Myanmar junta airstrike kills 22 at school: witnesses
The strike hit a school in the village of Oe Htein Kwin -- around 100 kilometres northwest of the epicenter of the March 28 quake -- at about 10 a.m., locals said.
United Nations chief Antonio Guterres is "deeply alarmed" by reports of the strike, his spokesman told reporters in New York, adding that "schools must remain areas in which children have a safe place to learn and not be bombed." The green school building was a shattered husk on Monday afternoon, its metal roof crumpled with gaping holes blasted through its brickwork walls.
Over a dozen abandoned book bags were piled before a pole flying the Myanmar flag outside, as parents chiselled small graves out of the hard earth to bury the shrouded bodies of their children.
"For now 22 people in total -- 20 children and two teachers -- have been killed," said a 34-year-old teacher at the school, asking to remain anonymous.
"We tried to spread out the children, but the fighter was too fast and dropped its bombs," she added. "I haven't been able to collect all the casualty data as parents are in a rush." An education official from the area of the village in Sagaing region gave the same toll.
The junta information team said reports of the strike were "fabricated news." "There was no airstrike on non-military targets," it said in a statement.

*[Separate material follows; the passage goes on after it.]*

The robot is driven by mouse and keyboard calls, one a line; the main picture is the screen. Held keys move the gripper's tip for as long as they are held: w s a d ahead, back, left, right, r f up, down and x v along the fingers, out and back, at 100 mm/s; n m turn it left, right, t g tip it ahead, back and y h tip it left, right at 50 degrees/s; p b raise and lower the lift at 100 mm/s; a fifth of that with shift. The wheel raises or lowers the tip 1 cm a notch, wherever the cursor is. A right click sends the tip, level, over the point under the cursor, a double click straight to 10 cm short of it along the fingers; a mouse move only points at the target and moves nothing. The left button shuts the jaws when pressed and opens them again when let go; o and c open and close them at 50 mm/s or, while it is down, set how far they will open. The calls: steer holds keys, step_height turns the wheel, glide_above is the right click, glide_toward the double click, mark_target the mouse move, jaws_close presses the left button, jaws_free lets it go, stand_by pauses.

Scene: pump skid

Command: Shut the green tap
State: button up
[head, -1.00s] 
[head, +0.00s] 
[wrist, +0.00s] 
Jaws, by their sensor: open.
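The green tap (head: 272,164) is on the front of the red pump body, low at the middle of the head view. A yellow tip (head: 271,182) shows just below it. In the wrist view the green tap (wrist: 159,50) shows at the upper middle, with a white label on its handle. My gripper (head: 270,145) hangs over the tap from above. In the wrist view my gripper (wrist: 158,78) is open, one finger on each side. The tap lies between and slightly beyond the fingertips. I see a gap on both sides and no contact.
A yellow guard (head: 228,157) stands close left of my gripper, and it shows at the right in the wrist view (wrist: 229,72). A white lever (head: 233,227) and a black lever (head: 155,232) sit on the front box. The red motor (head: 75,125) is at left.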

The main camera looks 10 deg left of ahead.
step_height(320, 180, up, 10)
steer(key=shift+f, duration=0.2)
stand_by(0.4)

Myanmar has been riven by civil war since the military deposed a civilian government in 2021, with the junta suffering stinging losses to a myriad of anti-coup guerillas and long-active ethnic armed groups.
But the military pledged a ceasefire throughout this month "to continue the rebuilding and rehabilitation process" after the magnitude 7.7 quake in Myanmar's central belt that killed nearly 3,800 people.
Tens of thousands are still living outside after the catastrophic jolt demolished or badly damaged their homes, facing the prospect of the monsoon season starting in the coming weeks.
"The needs are immense," Jagan Chapagain, secretary general of the International Federation of Red Cross and Red Crescent Societies, told Agence France-Presse on Monday.
"My worry is that time is not on our side." The UN and independent conflict monitors say the junta has continued its campaign of aerial bombardment despite the armistice meant to alleviate suffering.
Last week, the UN said that since the earthquake more than 200 civilians had been killed in at least 243 military attacks, including 171 airstrikes.
In its ceasefire declaration, the military warned it would take "necessary defensive measures" if pressed by its opponents.
Numerous anti-coup and ethnic armed groups have made own pledges to pause hostilities. However during the truce some residents in eastern Myanmar said they have been displaced as anti-coup forces besieged junta-held towns on a lucrative trade route towards neighbouring Thailand.
The March earthquake saw the ground shear up to six meters in places, according to NASA analysis -- levelling apartments, opening yawning holes in roads and collapsing one major bridge.
The relief response is also being hobbled by funding shortfalls after US President Donald Trump slashed Washington's international aid budget.